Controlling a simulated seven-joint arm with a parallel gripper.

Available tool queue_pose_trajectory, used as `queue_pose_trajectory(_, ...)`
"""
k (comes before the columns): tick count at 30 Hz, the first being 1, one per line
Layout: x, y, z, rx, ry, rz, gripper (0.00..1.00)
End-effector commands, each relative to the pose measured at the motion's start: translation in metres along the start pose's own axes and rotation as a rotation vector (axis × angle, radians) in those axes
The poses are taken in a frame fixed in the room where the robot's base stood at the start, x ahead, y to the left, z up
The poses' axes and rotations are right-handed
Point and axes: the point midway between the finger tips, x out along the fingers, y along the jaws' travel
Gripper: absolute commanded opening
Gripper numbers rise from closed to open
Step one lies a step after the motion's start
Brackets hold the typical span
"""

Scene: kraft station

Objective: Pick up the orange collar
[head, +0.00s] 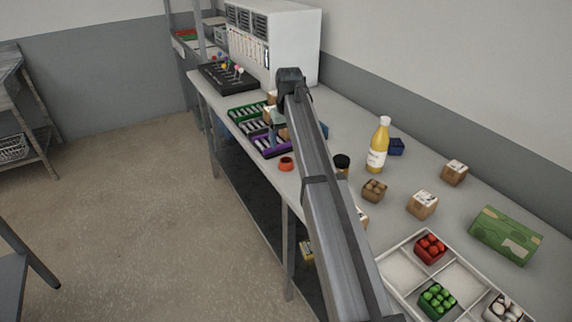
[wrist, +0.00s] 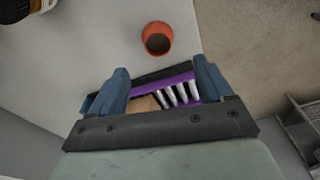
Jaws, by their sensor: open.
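The orange collar (head: 286,164) is a small ring near the front edge of the table, in front of the purple rack. In the wrist view the collar (wrist: 158,38) lies on the bare tabletop beyond the fingertips, with a dark opening in its middle. My gripper (wrist: 162,82) is open, its two blue fingers apart, with nothing held between them. The collar is apart from both fingers. In the head view my arm hides most of the gripper.
A purple rack (head: 270,146) with pale rods stands beside the collar, and a green rack (head: 247,112) is farther back. A dark-capped jar (head: 342,162), a yellow bottle (head: 379,146) and several small boxes stand right of my arm. The table edge is close to the collar.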

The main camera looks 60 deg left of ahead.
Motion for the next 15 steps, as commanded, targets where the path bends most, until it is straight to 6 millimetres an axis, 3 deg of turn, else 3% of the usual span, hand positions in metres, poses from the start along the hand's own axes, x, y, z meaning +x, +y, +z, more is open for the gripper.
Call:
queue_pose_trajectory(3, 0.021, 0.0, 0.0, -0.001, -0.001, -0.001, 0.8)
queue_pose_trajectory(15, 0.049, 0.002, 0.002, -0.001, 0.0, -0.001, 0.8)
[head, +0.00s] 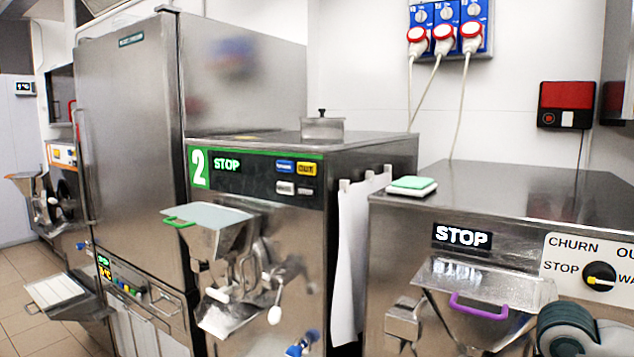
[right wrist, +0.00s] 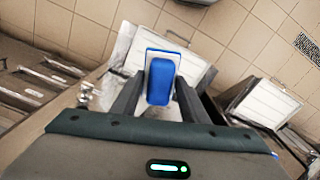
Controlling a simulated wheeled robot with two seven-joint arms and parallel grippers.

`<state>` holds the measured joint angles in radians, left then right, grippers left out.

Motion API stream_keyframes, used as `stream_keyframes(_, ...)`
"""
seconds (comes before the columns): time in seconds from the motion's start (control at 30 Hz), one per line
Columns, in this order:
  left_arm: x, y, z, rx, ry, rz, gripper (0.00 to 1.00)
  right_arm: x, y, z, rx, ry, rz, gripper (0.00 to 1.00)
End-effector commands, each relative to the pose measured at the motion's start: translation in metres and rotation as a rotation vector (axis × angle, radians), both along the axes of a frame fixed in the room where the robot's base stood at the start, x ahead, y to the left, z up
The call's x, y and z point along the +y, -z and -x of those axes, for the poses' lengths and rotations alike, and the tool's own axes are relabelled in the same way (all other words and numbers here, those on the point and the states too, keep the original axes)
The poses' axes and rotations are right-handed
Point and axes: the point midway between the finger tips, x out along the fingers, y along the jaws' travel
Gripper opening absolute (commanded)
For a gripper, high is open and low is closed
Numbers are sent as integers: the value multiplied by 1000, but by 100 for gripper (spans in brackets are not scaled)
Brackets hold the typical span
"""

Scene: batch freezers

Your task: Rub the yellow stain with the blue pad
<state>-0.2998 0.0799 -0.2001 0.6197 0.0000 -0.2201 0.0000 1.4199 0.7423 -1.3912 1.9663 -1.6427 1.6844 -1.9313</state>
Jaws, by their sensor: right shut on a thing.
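The blue pad (right wrist: 158,82) has a white base and shows in the right wrist view between the dark fingers of my right gripper (right wrist: 159,90). The gripper is shut on it and holds it up, with the tiled floor seen beyond. In the head view only a dark rounded part of my right arm shows at the lower right corner; the pad is not seen there. My left gripper is in neither view.
A green and white pad (head: 412,186) lies on the right freezer's steel top (head: 540,190). The middle freezer (head: 345,147) carries a small lidded container (head: 322,128). Chutes with a purple handle (head: 480,306) and a green handle (head: 180,222) jut forward. A white cloth (head: 352,250) hangs between the freezers.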

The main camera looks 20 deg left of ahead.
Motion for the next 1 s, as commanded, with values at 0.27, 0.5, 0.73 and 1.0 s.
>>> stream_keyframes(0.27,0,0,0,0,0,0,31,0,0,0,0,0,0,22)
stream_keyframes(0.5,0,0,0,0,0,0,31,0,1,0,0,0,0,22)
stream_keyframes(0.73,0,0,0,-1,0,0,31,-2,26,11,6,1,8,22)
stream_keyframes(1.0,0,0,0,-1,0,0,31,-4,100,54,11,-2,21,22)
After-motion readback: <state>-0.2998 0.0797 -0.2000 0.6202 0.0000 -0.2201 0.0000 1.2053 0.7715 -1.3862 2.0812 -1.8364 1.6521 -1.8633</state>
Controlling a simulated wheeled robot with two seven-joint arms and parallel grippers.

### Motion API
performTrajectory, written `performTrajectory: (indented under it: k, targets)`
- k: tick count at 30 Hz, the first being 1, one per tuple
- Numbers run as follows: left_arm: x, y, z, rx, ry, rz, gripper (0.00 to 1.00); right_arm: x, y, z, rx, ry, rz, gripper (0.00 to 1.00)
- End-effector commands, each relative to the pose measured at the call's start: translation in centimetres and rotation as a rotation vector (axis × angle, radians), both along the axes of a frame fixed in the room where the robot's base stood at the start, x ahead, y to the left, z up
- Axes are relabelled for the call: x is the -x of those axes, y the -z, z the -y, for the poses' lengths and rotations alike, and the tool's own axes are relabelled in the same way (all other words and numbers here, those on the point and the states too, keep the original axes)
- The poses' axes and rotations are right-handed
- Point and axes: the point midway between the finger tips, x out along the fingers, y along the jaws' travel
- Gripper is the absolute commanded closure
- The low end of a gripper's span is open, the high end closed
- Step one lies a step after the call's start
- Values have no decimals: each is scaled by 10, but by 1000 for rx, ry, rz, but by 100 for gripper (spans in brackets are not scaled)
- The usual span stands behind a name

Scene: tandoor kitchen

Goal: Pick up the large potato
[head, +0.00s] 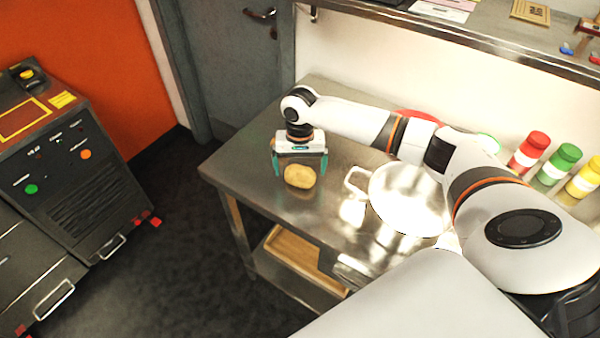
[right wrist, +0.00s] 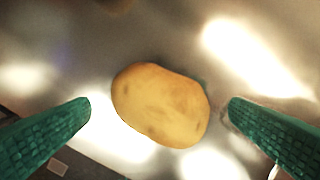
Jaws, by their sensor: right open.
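The large potato (head: 299,176) is yellow-brown and lies on the steel table (head: 240,165), near its left part. My right gripper (head: 300,172) is open right over the potato, its teal fingers on either side. In the right wrist view the potato (right wrist: 161,105) lies between the two green ribbed fingertips (right wrist: 160,108), with a gap on each side. The fingers do not appear to touch it. My left gripper is not in view.
A shiny steel pot (head: 410,198) with a side handle stands right of the potato. Red, green and yellow bottles (head: 530,150) stand by the wall. A wooden tray (head: 290,258) sits on the shelf below. A dark control cabinet (head: 70,170) stands at left.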

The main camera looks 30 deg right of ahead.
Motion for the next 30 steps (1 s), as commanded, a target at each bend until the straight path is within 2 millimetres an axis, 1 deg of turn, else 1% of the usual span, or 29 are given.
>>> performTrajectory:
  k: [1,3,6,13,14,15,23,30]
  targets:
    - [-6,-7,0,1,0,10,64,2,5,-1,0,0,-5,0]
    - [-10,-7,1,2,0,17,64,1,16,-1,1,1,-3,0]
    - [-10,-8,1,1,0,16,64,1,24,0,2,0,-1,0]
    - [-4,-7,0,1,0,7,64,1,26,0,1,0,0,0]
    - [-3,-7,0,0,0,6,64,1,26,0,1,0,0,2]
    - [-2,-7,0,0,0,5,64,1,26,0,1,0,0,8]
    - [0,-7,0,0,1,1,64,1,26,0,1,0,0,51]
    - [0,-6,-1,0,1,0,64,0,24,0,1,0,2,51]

⁂

*Brief*.
Can you retype every record above exactly, leaving out the pictures?

*Response to the exercise*.
Controlling a simulated seven-joint arm with a parallel gripper.

Available tool queue_pose_trajectory, used as `queue_pose_trajectory(_, ...)`
"""
k (comes before the columns): tick count at 30 Hz, the first being 1, one per line
Layout: x, y, z, rx, ry, rz, gripper (0.00..1.00)
End-effector commands, each relative to the pose measured at the motion's start: translation in metres along the start pose's own axes and rotation as a rotation vector (axis × angle, radians) in those axes
The poses are taken in a frame fixed in the room where the robot's base stood at the start, x ahead, y to the left, z up
The poses' axes and rotations are right-handed
Point and axes: the point midway between the finger tips, x out along the fingers, y along the jaws' travel
Gripper: absolute commanded opening
Gripper numbers rise from closed to open
Step one lies a step after the motion's start
Brackets hold the typical span
"""

Scene: kraft station

Objective: Pick up the orange collar
[head, +0.00s] 
[wrist, +0.00s] 
Jaws, by their sensor: open.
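The orange collar (head: 286,164) is a small ring near the front edge of the table, in front of the purple rack. In the wrist view the collar (wrist: 158,38) lies on the bare tabletop beyond the fingertips, with a dark opening in its middle. My gripper (wrist: 162,82) is open, its two blue fingers apart, with nothing held between them. The collar is apart from both fingers. In the head view my arm hides most of the gripper.
A purple rack (head: 270,146) with pale rods stands beside the collar, and a green rack (head: 247,112) is farther back. A dark-capped jar (head: 342,162), a yellow bottle (head: 379,146) and several small boxes stand right of my arm. The table edge is close to the collar.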

The main camera looks 60 deg left of ahead.
Motion for the next 15 steps, as commanded, targets where the path bends most, until it is straight to 6 millimetres an axis, 3 deg of turn, else 3% of the usual span, hand positions in metres, poses from the start along the hand's own axes, x, y, z meaning +x, +y, +z, more is open for the gripper.
Call:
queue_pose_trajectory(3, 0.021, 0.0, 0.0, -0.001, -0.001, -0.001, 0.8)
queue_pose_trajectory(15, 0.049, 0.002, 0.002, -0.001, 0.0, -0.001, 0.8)
[head, +0.00s] 
[right wrist, +0.00s] 
Controlling a simulated wheeled robot with two seven-joint arms and parallel grippers.

`<state>` holds the measured joint angles in radians, left then right, grippers left out.

Motion API stream_keyframes, used as `stream_keyframes(_, ...)`
"""
seconds (comes before the columns): time in seconds from the motion's start (control at 30 Hz), one per line
Columns, in this order:
  left_arm: x, y, z, rx, ry, rz, gripper (0.00 to 1.00)
  right_arm: x, y, z, rx, ry, rz, gripper (0.00 to 1.00)
End-effector commands, each relative to the pose measured at the motion's start: translation in metres and rotation as a rotation vector (axis × angle, radians), both along the axes of a frame fixed in the room where the robot's base stood at the start, x ahead, y to the left, z up
The call's x, y and z point along the +y, -z and -x of those axes, for the poses' lengths and rotations alike, and the tool's own axes are relabelled in the same way (all other words and numbers here, those on the point and the states too, keep the original axes)
The poses' axes and rotations are right-handed
Point and axes: the point midway between the finger tips, x out along the fingers, y along the jaws' travel
Gripper opening absolute (commanded)
For a gripper, high is open and low is closed
Numbers are sent as integers: the value multiplied by 1000, but by 100 for gripper (spans in brackets are not scaled)
Brackets hold the typical span
"""

Scene: batch freezers

Your task: Rub the yellow stain with the blue pad
<state>-0.2998 0.0799 -0.2001 0.6197 0.0000 -0.2201 0.0000 1.4199 0.7423 -1.3912 1.9663 -1.6427 1.6844 -1.9313</state>
Jaws, by their sensor: right shut on a thing.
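The blue pad (right wrist: 158,82) has a white base and shows in the right wrist view between the dark fingers of my right gripper (right wrist: 159,90). The gripper is shut on it and holds it up, with the tiled floor seen beyond. In the head view only a dark rounded part of my right arm shows at the lower right corner; the pad is not seen there. My left gripper is in neither view.
A green and white pad (head: 412,186) lies on the right freezer's steel top (head: 540,190). The middle freezer (head: 345,147) carries a small lidded container (head: 322,128). Chutes with a purple handle (head: 480,306) and a green handle (head: 180,222) jut forward. A white cloth (head: 352,250) hangs between the freezers.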

The main camera looks 20 deg left of ahead.
Motion for the next 1 s, as commanded, with values at 0.27, 0.5, 0.73 and 1.0 s.
>>> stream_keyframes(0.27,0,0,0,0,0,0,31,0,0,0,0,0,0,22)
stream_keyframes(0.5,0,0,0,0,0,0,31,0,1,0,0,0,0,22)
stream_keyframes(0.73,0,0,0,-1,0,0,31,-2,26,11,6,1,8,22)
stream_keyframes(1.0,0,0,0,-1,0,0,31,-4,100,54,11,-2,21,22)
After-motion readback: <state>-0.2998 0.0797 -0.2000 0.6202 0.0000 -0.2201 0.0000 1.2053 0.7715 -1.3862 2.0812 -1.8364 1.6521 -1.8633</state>
Controlling a simulated wheeled robot with two seven-joint arms and parallel grippers.

### Motion API
performTrajectory, written `performTrajectory: (indented under it: k, targets)`
- k: tick count at 30 Hz, the first being 1, one per tuple
- Numbers run as follows: left_arm: x, y, z, rx, ry, rz, gripper (0.00 to 1.00); right_arm: x, y, z, rx, ry, rz, gripper (0.00 to 1.00)
- End-effector commands, each relative to the pose measured at the call's start: translation in centimetres and rotation as a rotation vector (axis × angle, radians), both along the axes of a frame fixed in the room where the robot's base stood at the start, x ahead, y to the left, z up
- Axes are relabelled for the call: x is the -x of those axes, y the -z, z the -y, for the poses' lengths and rotations alike, and the tool's own axes are relabelled in the same way (all other words and numbers here, those on the point and the states too, keep the original axes)
- The poses' axes and rotations are right-handed
- Point and axes: the point midway between the finger tips, x out along the fingers, y along the jaws' travel
- Gripper is the absolute commanded closure
- The low end of a gripper's span is open, the high end closed
- Step one lies a step after the call's start
- Values have no decimals: each is scaled by 10, but by 1000 for rx, ry, rz, but by 100 for gripper (spans in brackets are not scaled)
- The usual span stands behind a name

Scene: tandoor kitchen

Goal: Pick up the large potato
[head, +0.00s] 
[right wrist, +0.00s] 
Jaws, by their sensor: right open.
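The large potato (head: 299,176) is yellow-brown and lies on the steel table (head: 240,165), near its left part. My right gripper (head: 300,172) is open right over the potato, its teal fingers on either side. In the right wrist view the potato (right wrist: 161,105) lies between the two green ribbed fingertips (right wrist: 160,108), with a gap on each side. The fingers do not appear to touch it. My left gripper is not in view.
A shiny steel pot (head: 410,198) with a side handle stands right of the potato. Red, green and yellow bottles (head: 530,150) stand by the wall. A wooden tray (head: 290,258) sits on the shelf below. A dark control cabinet (head: 70,170) stands at left.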

The main camera looks 30 deg right of ahead.
Motion for the next 30 steps (1 s), as commanded, a target at each bend until the straight path is within 2 millimetres an axis, 1 deg of turn, else 1% of the usual span, or 29 are given.
>>> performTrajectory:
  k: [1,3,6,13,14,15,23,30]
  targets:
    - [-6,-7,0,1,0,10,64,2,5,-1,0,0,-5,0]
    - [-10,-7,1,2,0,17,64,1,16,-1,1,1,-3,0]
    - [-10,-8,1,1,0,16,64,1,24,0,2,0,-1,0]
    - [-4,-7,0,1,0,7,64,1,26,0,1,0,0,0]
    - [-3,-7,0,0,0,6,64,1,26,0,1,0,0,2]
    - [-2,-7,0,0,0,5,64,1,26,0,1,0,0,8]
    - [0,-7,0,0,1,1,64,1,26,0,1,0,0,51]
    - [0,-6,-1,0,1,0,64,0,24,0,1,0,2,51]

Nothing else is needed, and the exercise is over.